> Given request
Determine the number of lines in the listing below where the string "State" occurs; answer with the number alone.

-- BEGIN --

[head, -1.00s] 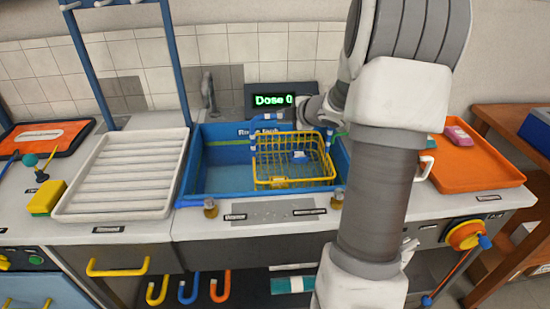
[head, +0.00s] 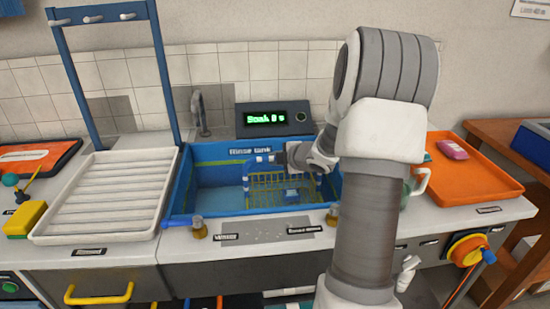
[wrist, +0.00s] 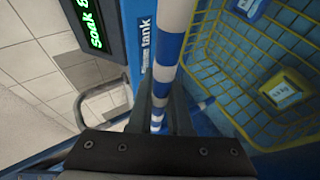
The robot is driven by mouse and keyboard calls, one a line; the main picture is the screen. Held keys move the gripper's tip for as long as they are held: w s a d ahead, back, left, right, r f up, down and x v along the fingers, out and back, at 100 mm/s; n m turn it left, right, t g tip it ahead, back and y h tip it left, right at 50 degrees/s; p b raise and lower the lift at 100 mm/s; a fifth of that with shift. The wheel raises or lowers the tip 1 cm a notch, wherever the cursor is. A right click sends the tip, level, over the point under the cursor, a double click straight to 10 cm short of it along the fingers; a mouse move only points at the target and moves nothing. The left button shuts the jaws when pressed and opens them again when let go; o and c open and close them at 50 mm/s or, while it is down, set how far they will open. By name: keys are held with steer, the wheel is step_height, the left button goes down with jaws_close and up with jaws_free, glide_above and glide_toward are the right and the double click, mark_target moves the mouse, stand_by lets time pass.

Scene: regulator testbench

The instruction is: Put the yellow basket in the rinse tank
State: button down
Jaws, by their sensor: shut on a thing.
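The yellow wire basket (head: 270,189) sits low inside the blue rinse tank (head: 212,174), in its right half, with its body below the tank rim. My gripper (head: 281,158) is shut on the basket's blue-and-white striped handle, above the basket near the tank's back side. The wrist view shows the striped handle (wrist: 170,48) between the fingers and the basket's wire mesh (wrist: 232,50) to the right. A blue item (head: 291,194) and a yellow labelled block (wrist: 284,90) lie in the basket. I cannot tell whether the basket touches the tank floor.
A display (head: 272,118) behind the tank reads something like "Soak 8 s". A tap (head: 199,112) stands at the back left. A white ribbed drainer (head: 108,190) is left of the tank, and an orange tray (head: 470,172) is to the right. The tank's left half is free.

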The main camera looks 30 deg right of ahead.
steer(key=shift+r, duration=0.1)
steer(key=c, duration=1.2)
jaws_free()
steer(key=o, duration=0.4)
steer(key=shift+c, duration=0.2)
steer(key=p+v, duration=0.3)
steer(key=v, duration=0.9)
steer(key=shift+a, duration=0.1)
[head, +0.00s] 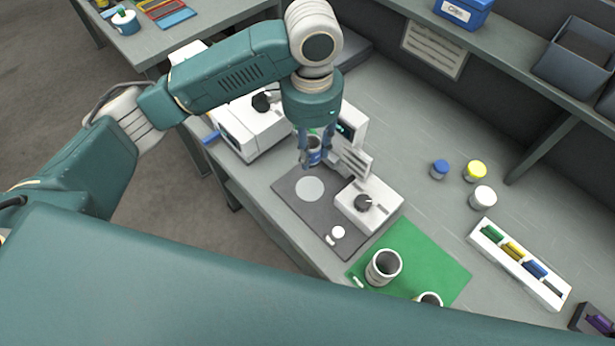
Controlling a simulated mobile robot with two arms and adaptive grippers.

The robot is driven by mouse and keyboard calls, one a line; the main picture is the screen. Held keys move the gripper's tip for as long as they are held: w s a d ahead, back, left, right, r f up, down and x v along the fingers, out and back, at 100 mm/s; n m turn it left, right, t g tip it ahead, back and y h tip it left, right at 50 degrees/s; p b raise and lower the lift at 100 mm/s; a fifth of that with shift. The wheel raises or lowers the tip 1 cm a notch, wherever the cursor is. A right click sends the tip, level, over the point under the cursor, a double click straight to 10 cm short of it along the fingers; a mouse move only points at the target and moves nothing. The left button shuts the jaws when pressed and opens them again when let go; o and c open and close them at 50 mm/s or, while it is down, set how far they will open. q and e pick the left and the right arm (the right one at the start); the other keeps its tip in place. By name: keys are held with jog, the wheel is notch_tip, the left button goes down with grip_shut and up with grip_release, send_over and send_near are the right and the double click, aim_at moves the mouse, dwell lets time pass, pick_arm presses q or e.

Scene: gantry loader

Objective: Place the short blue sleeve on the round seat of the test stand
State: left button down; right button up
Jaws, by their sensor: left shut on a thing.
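My left gripper (308,160) points down and is shut on the short blue sleeve (314,157), which is partly hidden by the fingers. The sleeve is held over the test stand's dark base plate (290,192), just behind the pale round seat (310,188) in the picture. The seat shows bare; the height gap to the sleeve is hard to judge. The stand has a white upright with a small display (347,131) right of the gripper and a white box with a black knob (368,205). My right gripper is not in view.
A green mat (435,262) carries two pale hollow cylinders (384,267). Jars with blue, yellow and white lids (482,198) stand to the right, near a white rack (518,264) of coloured pieces. A white machine (250,125) stands behind left. The bench between stand and jars is clear.

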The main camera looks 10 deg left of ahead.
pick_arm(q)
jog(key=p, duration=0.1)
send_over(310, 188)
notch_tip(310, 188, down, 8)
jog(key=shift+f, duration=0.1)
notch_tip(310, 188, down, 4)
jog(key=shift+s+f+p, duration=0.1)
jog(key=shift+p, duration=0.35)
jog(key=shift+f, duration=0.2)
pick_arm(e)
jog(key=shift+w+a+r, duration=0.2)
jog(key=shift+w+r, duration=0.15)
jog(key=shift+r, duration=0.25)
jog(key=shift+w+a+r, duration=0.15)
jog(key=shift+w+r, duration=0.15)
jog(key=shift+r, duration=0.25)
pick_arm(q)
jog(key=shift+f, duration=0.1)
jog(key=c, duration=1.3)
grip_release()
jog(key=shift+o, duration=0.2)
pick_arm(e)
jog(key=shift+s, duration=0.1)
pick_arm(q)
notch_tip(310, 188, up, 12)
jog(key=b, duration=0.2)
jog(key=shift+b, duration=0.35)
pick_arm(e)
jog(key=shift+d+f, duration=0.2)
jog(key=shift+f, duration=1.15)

-- END --

> Written answer
2